Pussy Riot, Osvobodi Bruschatku, 2011
Pussy Riot
Osvobodi Bruschatku

Pussy Riot is a Russian group of female artists that was founded for a performance in the Moscow metro station Otradnoye, where they played the song Osvobodi Bruschatku (Release the Cobblestones). A video of the action – the group stood on a scaffolding and subway cars, tearing feather pillows and showering feathers on the cars – was released on 7 November 2011, the anniversary of the October Revolution in 1917. Before that, in October 2011 two members of the group already propagated a new form of punk feminism and thus made the existence of Pussy Riot public for the first time, after they had originally only performed anonymously while wearing masks.
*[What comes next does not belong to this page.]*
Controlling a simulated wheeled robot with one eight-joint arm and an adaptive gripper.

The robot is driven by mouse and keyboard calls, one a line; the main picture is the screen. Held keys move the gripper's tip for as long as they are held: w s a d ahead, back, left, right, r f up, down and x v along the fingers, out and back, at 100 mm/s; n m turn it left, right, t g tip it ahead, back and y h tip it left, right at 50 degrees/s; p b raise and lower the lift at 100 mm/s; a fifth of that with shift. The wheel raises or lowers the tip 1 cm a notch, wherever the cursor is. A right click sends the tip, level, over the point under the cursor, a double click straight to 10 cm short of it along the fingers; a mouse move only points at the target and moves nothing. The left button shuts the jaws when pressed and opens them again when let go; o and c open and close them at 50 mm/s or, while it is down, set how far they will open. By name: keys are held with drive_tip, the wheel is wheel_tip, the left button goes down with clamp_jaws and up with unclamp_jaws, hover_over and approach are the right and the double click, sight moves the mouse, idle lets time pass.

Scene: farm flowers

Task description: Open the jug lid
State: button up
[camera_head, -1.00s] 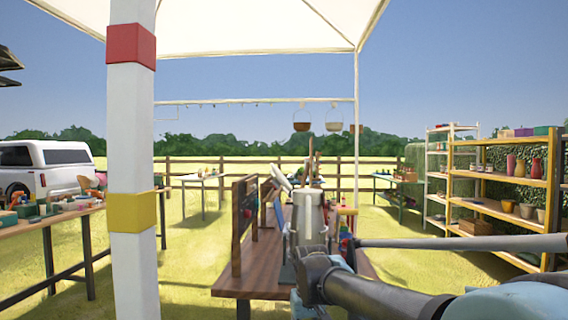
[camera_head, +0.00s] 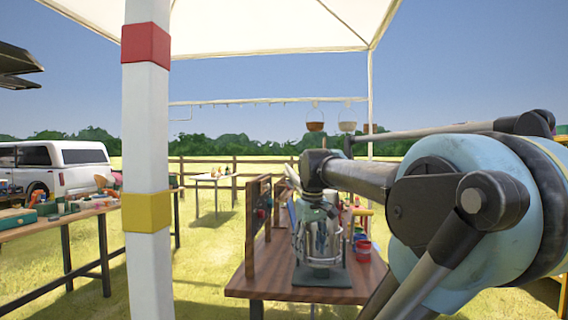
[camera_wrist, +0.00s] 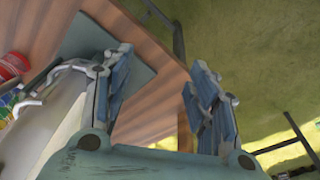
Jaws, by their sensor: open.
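The grey metal jug (camera_head: 322,243) stands upright on a dark flat base on the wooden table, partly hidden behind my gripper. In the wrist view a pale rounded body (camera_wrist: 45,125), apparently the jug, fills the lower left, with a bent metal fitting (camera_wrist: 62,72) along its top edge. I cannot clearly tell the lid from the rest or see whether it is open. My gripper (camera_wrist: 160,85) is open, with nothing between its blue-grey fingers. It points down beside the jug, its left finger close to the metal fitting; I cannot tell whether they touch.
The wooden table (camera_head: 255,284) carries a wooden rack (camera_head: 251,225) left of the jug and red pots (camera_head: 362,248) at its right. A white post (camera_head: 146,190) stands at the left. Open grass lies around the table.

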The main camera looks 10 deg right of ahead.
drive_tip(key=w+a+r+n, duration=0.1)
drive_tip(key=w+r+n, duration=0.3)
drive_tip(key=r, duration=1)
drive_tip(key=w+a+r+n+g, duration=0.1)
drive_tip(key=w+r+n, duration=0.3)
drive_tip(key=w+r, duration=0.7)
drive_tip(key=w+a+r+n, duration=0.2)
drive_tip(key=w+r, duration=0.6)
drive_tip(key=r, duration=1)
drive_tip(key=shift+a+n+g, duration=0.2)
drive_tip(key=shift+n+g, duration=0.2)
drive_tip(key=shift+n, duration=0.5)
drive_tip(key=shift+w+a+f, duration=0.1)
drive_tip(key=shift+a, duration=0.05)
In 2012, members of Pussy Riot were arrested due to an unauthorized performance in the Russian Orthodox Cathedral of Christ the Saviour in Moscow and were officially charged with hooliganism. The following trial, the hunger strike of the defendants and the conditions of their imprisonment has been a subject of international debate. BK

Pussy Riot uses the strategy of “becoming a multitude” in a direct and explicitly political sense: they remain anonymous, only use nicknames, wear masks, perform publicly without announcing themselves, and their political lyrics criticize the government and President Putin as authoritarian and sexist.
Their performances always include a direct appeal to take action against the government. Often described as a punk band, the group explicitly refers to artistic traditions – for example, they regard the visual motif of the masked performer to be a consequence of Conceptual art, according to an interview from the beginning of 2012.